Wideband Tunneling Magnetoresistance Current Sensor With Dual-Parallel Current Trace Utilizing the Skin Effect

In highly integrated switching circuits and power electronic converters, noncontact wideband current sensors are typically required for monitoring operational status. However, the magnetic field distribution of printed circuit board traces is influenced by the skin effect as the current frequency increases, which, in turn, affects the frequency characteristics of the sensor.
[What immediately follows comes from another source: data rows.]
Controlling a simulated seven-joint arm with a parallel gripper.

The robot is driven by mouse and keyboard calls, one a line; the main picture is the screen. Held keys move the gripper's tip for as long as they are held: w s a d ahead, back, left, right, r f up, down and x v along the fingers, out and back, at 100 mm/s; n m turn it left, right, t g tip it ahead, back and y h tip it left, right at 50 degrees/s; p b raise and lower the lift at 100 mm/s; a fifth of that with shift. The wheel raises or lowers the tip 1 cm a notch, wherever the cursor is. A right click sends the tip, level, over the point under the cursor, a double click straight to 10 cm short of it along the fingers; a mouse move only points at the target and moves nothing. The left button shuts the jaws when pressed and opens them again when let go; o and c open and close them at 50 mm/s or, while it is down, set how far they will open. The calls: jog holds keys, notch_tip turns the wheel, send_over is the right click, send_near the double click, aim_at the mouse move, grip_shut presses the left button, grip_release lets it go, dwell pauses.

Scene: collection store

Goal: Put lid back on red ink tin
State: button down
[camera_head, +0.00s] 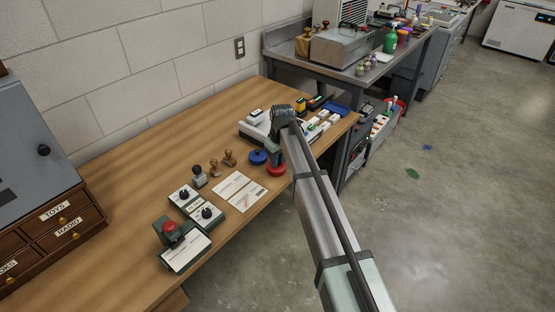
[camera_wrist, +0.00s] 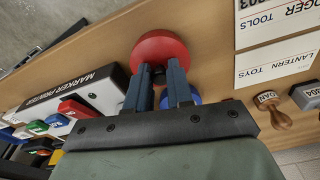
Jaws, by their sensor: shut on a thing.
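The red ink tin's round red lid (camera_wrist: 160,48) is at my fingertips in the wrist view. My gripper (camera_wrist: 161,76) is shut on a small dark knob at the lid's near side, between its two blue-grey fingers. In the head view my gripper (camera_head: 276,158) points down, with the red round shape (camera_head: 277,170) directly under it near the table's front edge. The tin body cannot be told apart from the lid, so I cannot tell whether the lid rests on it.
A blue ink tin (camera_head: 258,157) stands close at the left, partly hidden by my fingers in the wrist view (camera_wrist: 166,100). Printed cards (camera_head: 238,190), wooden-handled stamps (camera_head: 229,158) and a marker printer tray (camera_wrist: 92,92) lie around. Bare wood is free at the left (camera_head: 130,190).

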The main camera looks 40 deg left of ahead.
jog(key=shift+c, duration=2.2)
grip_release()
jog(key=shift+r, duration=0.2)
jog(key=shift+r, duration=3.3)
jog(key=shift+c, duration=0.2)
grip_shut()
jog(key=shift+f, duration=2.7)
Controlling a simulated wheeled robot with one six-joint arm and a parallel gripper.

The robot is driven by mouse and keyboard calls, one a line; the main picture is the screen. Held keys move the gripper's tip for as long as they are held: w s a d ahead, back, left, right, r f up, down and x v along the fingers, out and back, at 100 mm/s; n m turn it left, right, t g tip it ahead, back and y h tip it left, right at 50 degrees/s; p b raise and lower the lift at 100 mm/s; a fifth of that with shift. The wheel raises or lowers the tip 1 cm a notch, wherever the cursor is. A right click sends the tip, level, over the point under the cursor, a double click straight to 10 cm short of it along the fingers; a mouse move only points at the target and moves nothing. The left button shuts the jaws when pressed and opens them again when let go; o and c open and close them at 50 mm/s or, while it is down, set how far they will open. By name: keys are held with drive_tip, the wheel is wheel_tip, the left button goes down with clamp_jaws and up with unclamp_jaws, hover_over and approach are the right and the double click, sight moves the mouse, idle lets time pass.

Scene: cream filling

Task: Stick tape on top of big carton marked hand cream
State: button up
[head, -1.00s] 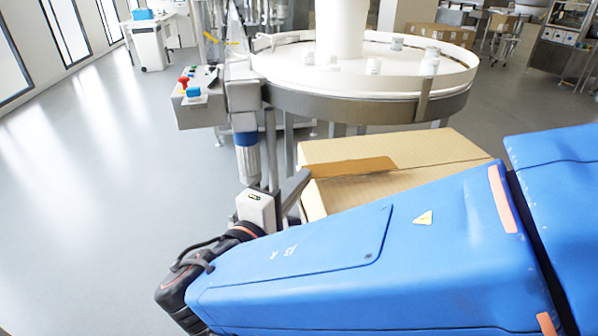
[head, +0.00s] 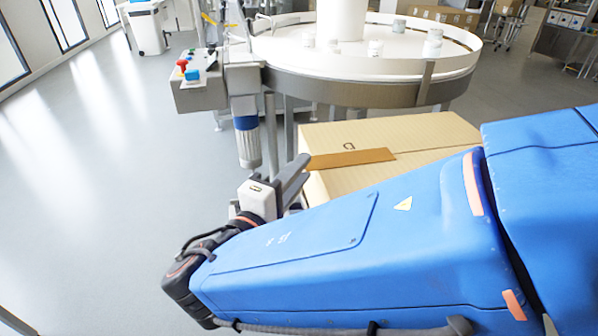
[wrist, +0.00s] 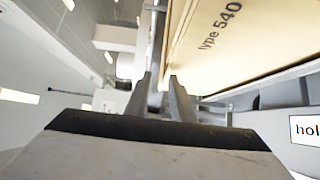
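The big carton (head: 430,137) is tan and shut. It stands right of centre in the head view, below the round table, its near part hidden by my blue arm. A brown strip of tape (head: 350,158) lies along its top seam, from the left edge inward. My gripper (head: 304,168) is at the carton's left edge, near the tape's left end; contact cannot be told. In the wrist view, the fingers of my gripper (wrist: 161,88) are apart with a gap and nothing clearly between them. The carton (wrist: 265,40) fills the upper right there, printed "type 540".
A round white turntable (head: 290,48) with small white jars stands behind the carton. A control box (head: 200,90) with a red button is on its left. Open grey floor (head: 90,200) lies to the left. A partly cut-off sign (wrist: 306,131) shows at right in the wrist view.

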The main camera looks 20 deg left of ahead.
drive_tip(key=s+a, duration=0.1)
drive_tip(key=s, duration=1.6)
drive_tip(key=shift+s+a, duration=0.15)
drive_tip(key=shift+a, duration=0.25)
In this study, we propose a dual-parallel current trace structure, which, through simulation analysis and experimental verification, utilizes the characteristics of the skin effect to enhance the equivalent magnetic induction detectable by the tunneling magnetoresistance (TMR) current sensor near 1 MHz, thereby improving its frequency response. Compared to traditional single-path current trace, the dual-parallel current trace structure demonstrates superior performance in terms of frequency bandwidth, current sensitivity, and resolution. Based on this novel current trace structure, we design and demonstrate a wideband TMR current sensor with a frequency range of dc-1.5 MHz, which provides a 50% improvement in bandwidth compared to traditional TMR sensor with single-path current trace. Furthermore, the sensor exhibits a full-scale error of no more than 0.4% within the 2.9 A rms range, a minimum resolution close to 5.4 mA, and excellent waveform tracking capability.